When: Closes Monday, July 30
Where: Museum of Modern Art (11 West 53rd Street, Midtown, Manhattan)
In 1965, the famed Leo Castelli Gallery exhibition pop artist James Rosenquist’s monumental F-111 installation. Inspired by Monet’s Water Lillies and other murals, as well as commercial billboards, Rosenquist created the 86-foot-long piece, which uses the F-111 bomber plane as the starting point for a commentary on and critique of American culture, in 23 panels that wrapped around the entire gallery. MoMA has recreated the installation — a rare chance to relive history.
When: Opens Tuesday, July 31, 6–10 pm
Where: White Box (329 Broome Street, Lower East Side, Manhattan)
In celebration of the publication of the new graphic novel The Art of War, White Box gallery will display the entire thing, all 200 pages of it, for a week. The book itself, which Kirkus Reviews quite enjoyed, is the six-year effort of Kelly Roman and Michael DeWeese. It combines the ancient Chinese military treatise with a sci-fi future thriller. We leave it to you to decide if that’s your style; either way, we’re always happy to see more art galleries embracing comics.
When: Closes Wednesday, August 1
Where: Lincoln Center’s David Rubenstein Atrium (61 West 62nd Street, Upper West Side, Manhattan)

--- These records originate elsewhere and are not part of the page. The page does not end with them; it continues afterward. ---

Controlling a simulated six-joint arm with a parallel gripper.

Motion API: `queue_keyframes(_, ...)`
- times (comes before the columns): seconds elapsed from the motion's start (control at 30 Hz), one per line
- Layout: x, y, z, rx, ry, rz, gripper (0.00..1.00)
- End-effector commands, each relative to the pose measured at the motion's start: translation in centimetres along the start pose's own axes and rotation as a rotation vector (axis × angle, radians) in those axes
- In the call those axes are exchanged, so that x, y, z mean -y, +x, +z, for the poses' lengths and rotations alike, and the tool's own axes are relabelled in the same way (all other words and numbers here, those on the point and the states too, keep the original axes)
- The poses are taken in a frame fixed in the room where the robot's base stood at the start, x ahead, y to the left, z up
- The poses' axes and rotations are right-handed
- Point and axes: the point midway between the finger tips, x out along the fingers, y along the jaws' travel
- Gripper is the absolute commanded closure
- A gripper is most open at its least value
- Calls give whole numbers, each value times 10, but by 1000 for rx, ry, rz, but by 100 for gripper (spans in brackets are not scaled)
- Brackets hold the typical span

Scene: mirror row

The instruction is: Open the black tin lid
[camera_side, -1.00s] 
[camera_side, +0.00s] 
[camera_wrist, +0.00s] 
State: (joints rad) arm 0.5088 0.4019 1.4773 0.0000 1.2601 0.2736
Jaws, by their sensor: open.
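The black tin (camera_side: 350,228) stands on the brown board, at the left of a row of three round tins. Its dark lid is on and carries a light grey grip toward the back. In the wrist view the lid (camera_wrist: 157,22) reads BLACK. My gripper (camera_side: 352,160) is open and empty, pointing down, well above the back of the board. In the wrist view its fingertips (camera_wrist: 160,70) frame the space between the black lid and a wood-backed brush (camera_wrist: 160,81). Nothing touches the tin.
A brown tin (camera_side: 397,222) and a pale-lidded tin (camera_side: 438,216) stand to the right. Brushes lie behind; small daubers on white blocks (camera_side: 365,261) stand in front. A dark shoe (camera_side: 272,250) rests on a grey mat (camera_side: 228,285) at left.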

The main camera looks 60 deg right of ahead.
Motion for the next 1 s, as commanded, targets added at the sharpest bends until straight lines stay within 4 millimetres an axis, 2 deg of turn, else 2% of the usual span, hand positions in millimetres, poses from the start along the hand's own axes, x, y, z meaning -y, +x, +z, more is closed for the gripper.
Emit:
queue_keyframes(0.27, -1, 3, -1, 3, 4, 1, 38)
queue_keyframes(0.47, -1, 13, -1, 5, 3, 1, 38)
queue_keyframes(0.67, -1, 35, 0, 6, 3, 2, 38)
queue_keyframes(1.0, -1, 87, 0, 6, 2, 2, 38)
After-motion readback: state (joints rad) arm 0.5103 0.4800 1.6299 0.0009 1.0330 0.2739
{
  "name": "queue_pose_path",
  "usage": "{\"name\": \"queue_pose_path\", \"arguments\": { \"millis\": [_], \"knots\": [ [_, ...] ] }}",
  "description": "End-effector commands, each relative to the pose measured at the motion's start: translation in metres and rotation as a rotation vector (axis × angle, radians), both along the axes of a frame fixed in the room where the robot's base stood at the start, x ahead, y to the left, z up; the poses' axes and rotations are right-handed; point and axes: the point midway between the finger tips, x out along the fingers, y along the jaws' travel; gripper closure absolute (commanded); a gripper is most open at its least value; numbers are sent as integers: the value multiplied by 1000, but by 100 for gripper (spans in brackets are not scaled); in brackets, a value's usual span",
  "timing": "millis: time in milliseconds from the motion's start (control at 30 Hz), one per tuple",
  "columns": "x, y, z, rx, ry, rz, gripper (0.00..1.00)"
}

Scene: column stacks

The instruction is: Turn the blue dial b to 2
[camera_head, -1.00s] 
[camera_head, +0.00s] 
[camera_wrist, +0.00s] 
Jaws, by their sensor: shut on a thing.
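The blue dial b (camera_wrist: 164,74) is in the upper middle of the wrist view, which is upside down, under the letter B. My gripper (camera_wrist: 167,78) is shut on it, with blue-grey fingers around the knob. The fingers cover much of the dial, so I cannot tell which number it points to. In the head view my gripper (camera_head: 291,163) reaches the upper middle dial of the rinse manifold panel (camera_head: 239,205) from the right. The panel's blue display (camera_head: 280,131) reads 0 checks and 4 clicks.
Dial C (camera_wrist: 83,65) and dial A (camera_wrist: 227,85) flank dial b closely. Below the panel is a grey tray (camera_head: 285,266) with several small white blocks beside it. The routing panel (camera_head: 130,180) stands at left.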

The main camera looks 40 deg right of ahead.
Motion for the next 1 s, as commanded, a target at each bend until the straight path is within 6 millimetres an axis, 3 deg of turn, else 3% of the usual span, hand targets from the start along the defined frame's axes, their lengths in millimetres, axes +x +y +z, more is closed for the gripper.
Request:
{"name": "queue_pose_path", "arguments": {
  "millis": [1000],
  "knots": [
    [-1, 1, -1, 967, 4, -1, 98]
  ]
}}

If you missed it last time, this is your last chance … until next time. Anyway, in the past two years, The Clock has become a kind of celebrity artwork, which means that you must see at least part of it so that you can hold your own in casual art conversation. The David Rubenstein Atrium holds more people than Paula Cooper Gallery, which means wait times have generally been somewhat shorter than on the work’s last visit to New York. But be warned: Lincoln Center is only showing the full piece, meaning the whole 24 hours, over the weekend. Plan accordingly.